OBJECTIVE:
Output word for word the lines from the one with "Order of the" to the final line of the data, both ends included, but skip the pictures.

RAW DATA:
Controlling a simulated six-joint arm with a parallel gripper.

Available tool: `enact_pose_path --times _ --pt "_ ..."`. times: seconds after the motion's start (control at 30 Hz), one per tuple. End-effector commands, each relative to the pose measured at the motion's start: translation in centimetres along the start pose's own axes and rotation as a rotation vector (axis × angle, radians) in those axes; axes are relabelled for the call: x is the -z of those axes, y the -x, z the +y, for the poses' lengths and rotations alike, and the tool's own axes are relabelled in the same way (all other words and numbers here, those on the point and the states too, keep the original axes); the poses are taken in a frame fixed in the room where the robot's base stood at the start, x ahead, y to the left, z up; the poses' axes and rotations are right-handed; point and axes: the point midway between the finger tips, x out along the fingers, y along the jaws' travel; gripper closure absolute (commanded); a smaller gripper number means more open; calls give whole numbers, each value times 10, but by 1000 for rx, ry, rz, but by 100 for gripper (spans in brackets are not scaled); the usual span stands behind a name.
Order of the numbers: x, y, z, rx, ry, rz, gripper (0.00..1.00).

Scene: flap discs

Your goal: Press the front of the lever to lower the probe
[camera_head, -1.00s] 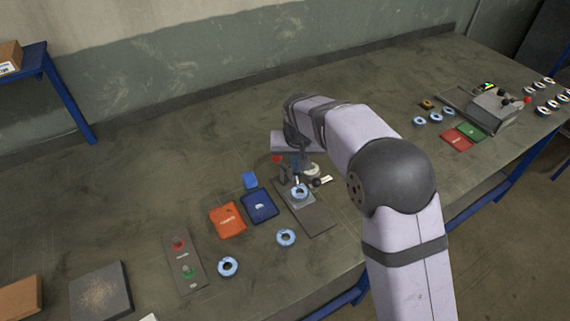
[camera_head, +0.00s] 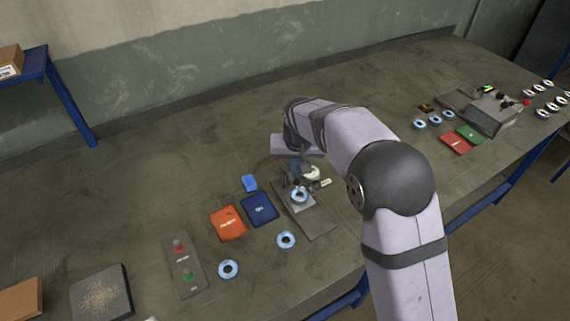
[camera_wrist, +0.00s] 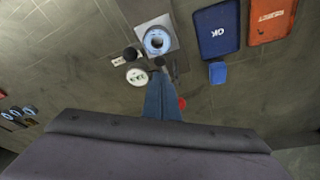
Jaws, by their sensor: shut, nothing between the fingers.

SOLUTION TO THIS PROBLEM:
Order of the numbers: x, y, z, rx, ry, rz, gripper (0.00..1.00).

Scene: flap discs

Your goal: Press the front of the lever to lower the probe
[camera_head, -1.00s] 
[camera_head, +0.00s] 
[camera_wrist, +0.00s] 
Jaws, by their sensor: shut, nothing between the fingers.

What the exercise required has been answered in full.